Im Januar 2015 gewann Syriza, das Bündnis radikaler Linker, in Griechenland die Parlamentswahlen. Die Partei war der institutionelle Arm einer Bewegung, die das ganze Land erfasst hatte: Jung und Alt, Arbeitende und Studierende gingen gegen die Sparpolitik der EU und die korrupten Eliten auf die Straße. Sie forderten einen Wandel. Syriza verlieh dieser Bewegung eine Stimme. Eines ihrer Wahlversprechen lautete: Wir beenden die europäische Sparpolitik. Mit diesem Versprechen gewann die Partei die Wahl.

In den folgenden Monaten kristallisierte sich jedoch heraus: Die EU wird nicht einlenken. Griechenland stand faktisch vor der Wahl, die Sparauflagen zu akzeptieren oder die EU zu verlassen. Im Juli ließ die Regierung dann die Bevölkerung abstimmen: Akzeptieren wir die europäischen Sparauflagen, Ja oder Nein? Die Mehrheit wählte Nein – die Regierung akzeptierte die Sparauflagen dennoch. Infolge dessen verließ über die Hälfte der Syriza-Jugend die Partei.

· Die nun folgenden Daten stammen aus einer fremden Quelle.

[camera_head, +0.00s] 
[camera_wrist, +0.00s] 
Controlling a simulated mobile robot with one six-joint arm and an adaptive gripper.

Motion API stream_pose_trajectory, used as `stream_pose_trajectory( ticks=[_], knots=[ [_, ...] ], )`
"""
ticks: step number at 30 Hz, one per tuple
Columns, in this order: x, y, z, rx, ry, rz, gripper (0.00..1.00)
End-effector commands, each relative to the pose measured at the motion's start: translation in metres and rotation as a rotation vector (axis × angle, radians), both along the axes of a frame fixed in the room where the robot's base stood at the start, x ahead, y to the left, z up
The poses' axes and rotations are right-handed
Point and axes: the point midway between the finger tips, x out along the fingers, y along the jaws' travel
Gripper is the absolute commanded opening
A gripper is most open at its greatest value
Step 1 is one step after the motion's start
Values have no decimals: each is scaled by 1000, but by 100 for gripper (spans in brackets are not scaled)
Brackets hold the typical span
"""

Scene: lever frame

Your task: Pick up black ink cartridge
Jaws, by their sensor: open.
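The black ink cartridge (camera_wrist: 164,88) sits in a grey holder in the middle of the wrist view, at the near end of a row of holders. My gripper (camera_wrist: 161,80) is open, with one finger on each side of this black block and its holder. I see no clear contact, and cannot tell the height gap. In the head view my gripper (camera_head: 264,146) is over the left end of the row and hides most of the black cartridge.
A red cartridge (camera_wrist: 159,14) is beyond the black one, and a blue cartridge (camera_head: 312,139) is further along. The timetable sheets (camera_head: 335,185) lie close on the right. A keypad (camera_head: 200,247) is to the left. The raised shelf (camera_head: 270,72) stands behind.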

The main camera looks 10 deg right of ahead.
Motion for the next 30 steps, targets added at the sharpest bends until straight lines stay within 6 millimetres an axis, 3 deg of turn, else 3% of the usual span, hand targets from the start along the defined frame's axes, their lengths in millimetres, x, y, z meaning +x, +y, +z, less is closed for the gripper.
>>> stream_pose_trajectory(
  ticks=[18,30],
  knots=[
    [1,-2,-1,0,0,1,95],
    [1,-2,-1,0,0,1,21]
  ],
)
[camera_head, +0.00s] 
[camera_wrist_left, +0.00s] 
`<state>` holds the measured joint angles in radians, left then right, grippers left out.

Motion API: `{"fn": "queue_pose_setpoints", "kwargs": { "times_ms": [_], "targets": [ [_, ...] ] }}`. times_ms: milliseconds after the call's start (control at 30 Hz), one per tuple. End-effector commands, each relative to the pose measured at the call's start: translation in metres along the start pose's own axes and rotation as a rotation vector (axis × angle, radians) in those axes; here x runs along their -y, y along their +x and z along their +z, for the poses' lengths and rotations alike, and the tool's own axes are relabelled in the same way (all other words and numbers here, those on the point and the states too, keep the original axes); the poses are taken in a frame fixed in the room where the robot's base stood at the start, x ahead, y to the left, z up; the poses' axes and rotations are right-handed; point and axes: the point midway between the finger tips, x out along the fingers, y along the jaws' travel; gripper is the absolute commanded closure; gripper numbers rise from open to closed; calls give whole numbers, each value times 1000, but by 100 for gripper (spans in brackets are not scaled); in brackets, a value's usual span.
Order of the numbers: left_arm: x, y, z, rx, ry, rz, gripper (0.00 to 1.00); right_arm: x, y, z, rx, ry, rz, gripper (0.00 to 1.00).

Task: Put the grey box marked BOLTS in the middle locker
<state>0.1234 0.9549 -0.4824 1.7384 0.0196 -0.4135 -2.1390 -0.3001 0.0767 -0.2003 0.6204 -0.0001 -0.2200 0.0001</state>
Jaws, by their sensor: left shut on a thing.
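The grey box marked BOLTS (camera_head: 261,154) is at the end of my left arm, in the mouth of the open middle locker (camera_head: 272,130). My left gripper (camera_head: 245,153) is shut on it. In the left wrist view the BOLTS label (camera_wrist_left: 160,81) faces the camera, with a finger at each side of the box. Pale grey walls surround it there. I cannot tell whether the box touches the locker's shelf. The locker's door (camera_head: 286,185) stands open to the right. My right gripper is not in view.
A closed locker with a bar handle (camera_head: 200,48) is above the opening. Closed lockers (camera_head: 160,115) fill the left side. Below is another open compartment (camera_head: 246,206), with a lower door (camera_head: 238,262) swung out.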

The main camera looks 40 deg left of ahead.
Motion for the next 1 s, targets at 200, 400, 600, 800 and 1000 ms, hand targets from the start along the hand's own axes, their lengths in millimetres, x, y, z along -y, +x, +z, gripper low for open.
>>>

Der 27-jährige Petros beschloss damals, in der Partei zu bleiben. Er wollte herausfinden, ob linke Politik trotz des engen Spielraums der Sparauflagen möglich sei. Elias, 31, verließ die Partei. Er wirft den Bleibenden vor, all ihre Ideale über Bord geworfen zu haben und eine Politik auszuüben, die sie zuvor jahrelang bekämpft hatten. ze.tt hat mit ihnen darüber gesprochen, welche Kompromisse man als linke Partei an der Macht eingehen muss – und ab welchen Punkt sie sich selbst verliert.

Petros – Der Realpolitiker

ze.tt: Petros,

2015 entschied die Regierung gegen die Mehrheit der Bevölkerung, sich den Sparmaßnahmen der EU zu beugen. Vieler deiner Freund*innen verließen infolge dieser Entscheidung Syriza. Warum bist du geblieben?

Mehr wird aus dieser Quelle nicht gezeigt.